> **Directions**: Tell how many lines in the data below include the word "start". The answer is the number only.

> **Source data**:

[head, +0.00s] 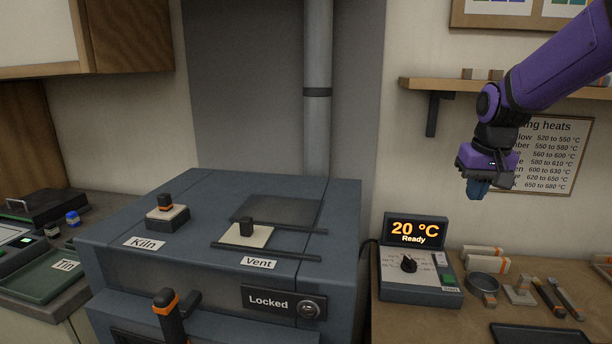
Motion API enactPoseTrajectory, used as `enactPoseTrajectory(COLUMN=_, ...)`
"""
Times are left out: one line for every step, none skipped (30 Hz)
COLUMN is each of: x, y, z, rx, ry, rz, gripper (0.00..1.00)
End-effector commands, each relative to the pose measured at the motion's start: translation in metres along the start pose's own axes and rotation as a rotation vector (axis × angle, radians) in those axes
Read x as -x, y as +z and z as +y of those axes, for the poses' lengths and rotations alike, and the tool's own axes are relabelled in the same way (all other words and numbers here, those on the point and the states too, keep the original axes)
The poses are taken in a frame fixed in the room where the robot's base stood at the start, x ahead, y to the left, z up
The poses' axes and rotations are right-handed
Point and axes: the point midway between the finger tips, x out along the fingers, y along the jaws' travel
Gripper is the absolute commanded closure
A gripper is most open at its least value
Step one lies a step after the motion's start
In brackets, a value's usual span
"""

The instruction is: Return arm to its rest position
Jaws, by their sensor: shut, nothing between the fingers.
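My purple arm reaches in from the upper right in the head view. My gripper (477,188) hangs at its end, pointing down, shut and empty. It is in the air above the right bench, in front of the wall chart (556,150), and covers the chart's left part. It is apart from the controller box and the bench items below it.
The dark kiln (200,262) stands at centre with a Kiln knob (166,212), a Vent slider (247,230) and a "Locked" panel. The controller (420,262) reads 20 °C, Ready. A wall shelf (450,85) is beside my arm. Several tools lie on the bench (400,325).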

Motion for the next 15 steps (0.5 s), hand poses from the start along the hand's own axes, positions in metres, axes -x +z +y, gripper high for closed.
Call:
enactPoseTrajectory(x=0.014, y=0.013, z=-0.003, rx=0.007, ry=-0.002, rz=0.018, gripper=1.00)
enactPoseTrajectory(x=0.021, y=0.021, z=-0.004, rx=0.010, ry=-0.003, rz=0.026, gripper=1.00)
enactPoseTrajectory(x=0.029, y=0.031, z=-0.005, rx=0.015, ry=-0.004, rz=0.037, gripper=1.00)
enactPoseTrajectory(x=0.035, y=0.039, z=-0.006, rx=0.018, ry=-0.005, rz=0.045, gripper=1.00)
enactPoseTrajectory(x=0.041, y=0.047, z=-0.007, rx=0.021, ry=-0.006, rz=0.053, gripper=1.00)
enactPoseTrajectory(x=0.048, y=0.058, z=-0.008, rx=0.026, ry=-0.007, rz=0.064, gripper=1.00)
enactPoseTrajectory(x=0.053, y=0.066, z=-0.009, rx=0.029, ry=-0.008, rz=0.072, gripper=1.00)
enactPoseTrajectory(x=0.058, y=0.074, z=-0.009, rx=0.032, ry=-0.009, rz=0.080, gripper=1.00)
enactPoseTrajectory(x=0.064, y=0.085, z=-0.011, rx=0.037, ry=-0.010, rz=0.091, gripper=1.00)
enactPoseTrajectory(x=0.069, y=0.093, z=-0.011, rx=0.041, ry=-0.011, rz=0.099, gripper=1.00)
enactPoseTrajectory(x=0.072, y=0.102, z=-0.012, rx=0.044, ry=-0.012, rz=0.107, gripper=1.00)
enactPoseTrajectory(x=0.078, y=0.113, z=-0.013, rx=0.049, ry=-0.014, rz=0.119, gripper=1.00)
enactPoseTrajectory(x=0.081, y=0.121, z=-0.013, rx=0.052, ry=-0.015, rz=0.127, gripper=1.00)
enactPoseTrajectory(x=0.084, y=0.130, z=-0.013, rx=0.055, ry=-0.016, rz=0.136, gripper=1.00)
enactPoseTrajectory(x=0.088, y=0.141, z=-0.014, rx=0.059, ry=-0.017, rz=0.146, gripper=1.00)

> **Output of the task**: 4